Bearing “battle scars” from his own challenges with operating overseas, Radius Worldwide’s Michael Butler shared some of the lessons he’s learned in hopes of smoothing the voyage for his audience in the GPMI webinar “Cost Drivers That Affect Your Global Payroll and HR Operations.”
Butler, Sales Solution Architect for Radius, has more than 20 years of experience in the global arena and advises U.S. companies on international expansion. He noted that the degree of difficulty of entering a country for payroll revolves around four C’s: compliance, cost, change management, and complexity.
A company exploring expansion abroad must consider company structure, tax implications, strategic workforce planning, and cost budgeting, Butler said, adding that HR and payroll-related costs can constitute 70% of a company’s total costs in the early stages.

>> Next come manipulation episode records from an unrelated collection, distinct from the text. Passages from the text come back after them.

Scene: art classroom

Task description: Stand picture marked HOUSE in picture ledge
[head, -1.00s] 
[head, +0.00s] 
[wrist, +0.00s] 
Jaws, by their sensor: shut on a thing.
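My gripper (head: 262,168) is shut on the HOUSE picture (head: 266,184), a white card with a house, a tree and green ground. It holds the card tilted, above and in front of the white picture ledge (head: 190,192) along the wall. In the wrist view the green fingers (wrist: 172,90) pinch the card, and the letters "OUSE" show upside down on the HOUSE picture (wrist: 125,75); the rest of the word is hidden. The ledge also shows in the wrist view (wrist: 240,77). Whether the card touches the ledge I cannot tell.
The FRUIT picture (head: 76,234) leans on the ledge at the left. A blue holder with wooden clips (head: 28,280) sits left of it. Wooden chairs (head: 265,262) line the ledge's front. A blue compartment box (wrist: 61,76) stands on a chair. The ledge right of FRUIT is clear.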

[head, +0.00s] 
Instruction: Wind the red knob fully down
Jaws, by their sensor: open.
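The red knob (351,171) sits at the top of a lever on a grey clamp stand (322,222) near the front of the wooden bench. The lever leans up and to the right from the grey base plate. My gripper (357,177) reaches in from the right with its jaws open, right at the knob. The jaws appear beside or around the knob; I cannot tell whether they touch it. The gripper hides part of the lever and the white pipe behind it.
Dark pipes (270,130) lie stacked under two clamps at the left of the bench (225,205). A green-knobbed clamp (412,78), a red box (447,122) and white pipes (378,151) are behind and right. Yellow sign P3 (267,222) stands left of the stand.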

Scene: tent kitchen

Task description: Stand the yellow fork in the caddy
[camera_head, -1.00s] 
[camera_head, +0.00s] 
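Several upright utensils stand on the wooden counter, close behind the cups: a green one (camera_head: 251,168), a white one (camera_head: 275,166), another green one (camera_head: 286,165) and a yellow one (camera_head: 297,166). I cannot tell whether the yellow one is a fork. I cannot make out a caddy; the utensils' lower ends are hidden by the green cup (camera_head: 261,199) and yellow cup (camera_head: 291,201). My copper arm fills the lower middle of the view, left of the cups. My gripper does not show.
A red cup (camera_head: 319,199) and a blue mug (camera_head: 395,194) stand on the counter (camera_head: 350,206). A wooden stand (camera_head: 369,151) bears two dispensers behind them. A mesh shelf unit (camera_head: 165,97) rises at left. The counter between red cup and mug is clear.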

“My conversations with our clients around cost analysis and management are often about eliminating surprises,” he said. “They know surprises cost credibility. Senior payroll folks know what questions to ask and how to avoid making assumptions that might overly increase the risk of their companies’ expansionary activities.”
Even those who thoroughly plan and investigate their options will encounter the unexpected, he told his audience.
“I’d love to tell you that if you do a handful of things that we talk about today, it’s all going to be smooth sailing for you,” Butler said. “The reality is that there will be hidden costs, surprises, frustrations. It’s impossible to know at the front end what you’re getting into.”
If language is a barrier, he urged his audience not to rely on Google Translate but to quickly hire a local or expat who is fluent and can help with all contract negotiations.
Giving country-specific examples of unexpected costs and complications, Butler said counting the costs of global HR should include areas such as:
- Recruitment—The overall cost of hiring expats can be three times higher than their base salaries
- Social security—Although the typical employee contribution is about 10%, in France it is roughly 44%
- Mandatory extras—Mexico requires profit-sharing, while Argentina requires life insurance
- Customary elements—Some Latin Americans expect lunch vouchers, and the Japanese expect a commuter allowance
He said payroll must do its best to figure out costs and recruitment sources. Reliable estimates:
- Justify international expansion
- Allow an organization to compare investment and return in different countries
- Enable an organization to set profit and loss goals
“Spending a little time on the planning and re-sorting of next steps can make a new strategic move more predictable and safer to manage,” he said. “You won’t be able to control everything, but a view that embraces change and a country’s approach can add rigor to plans and compliance implementation. Embrace the diversity.”
GPMI Director of Instructional Design and Learning Development Nicole Smith hosted the webinar, which is available on-demand.